REQUIREMENT> Lines from the one containing "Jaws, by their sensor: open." through the last line of the data are to be repeated word for word, both ends included.
_ _ _ _ _ _ _
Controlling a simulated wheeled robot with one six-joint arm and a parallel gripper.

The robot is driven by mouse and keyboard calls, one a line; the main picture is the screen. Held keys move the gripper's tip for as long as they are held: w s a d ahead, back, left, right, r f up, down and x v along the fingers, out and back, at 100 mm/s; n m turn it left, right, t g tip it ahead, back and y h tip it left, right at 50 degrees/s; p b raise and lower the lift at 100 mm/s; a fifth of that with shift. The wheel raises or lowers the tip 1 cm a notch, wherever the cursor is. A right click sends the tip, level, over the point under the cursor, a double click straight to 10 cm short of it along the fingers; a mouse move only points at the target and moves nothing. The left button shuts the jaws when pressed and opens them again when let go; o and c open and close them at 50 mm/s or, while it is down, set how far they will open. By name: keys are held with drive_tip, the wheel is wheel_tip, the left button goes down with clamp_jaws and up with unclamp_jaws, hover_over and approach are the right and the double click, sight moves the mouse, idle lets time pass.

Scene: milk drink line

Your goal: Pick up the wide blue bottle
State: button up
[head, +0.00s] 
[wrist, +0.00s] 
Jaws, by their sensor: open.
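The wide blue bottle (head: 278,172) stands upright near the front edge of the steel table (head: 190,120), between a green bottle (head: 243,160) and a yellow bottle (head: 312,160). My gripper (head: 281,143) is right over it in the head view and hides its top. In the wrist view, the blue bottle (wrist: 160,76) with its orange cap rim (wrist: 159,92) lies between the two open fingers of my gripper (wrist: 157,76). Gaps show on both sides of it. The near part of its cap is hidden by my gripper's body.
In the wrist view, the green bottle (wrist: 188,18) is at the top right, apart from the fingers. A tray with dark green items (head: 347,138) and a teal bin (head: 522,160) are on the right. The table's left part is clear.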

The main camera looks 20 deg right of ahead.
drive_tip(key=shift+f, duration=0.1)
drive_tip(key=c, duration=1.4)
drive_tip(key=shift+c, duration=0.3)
_ _ _ _ _ _ _
RESPONSE BELOW>
Jaws, by their sensor: open.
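The wide blue bottle (head: 278,172) stands upright near the front edge of the steel table (head: 190,120), between a green bottle (head: 243,160) and a yellow bottle (head: 312,160). My gripper (head: 281,143) is right over it in the head view and hides its top. In the wrist view, the blue bottle (wrist: 160,76) with its orange cap rim (wrist: 159,92) lies between the two open fingers of my gripper (wrist: 157,76). Gaps show on both sides of it. The near part of its cap is hidden by my gripper's body.
In the wrist view, the green bottle (wrist: 188,18) is at the top right, apart from the fingers. A tray with dark green items (head: 347,138) and a teal bin (head: 522,160) are on the right. The table's left part is clear.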

The main camera looks 20 deg right of ahead.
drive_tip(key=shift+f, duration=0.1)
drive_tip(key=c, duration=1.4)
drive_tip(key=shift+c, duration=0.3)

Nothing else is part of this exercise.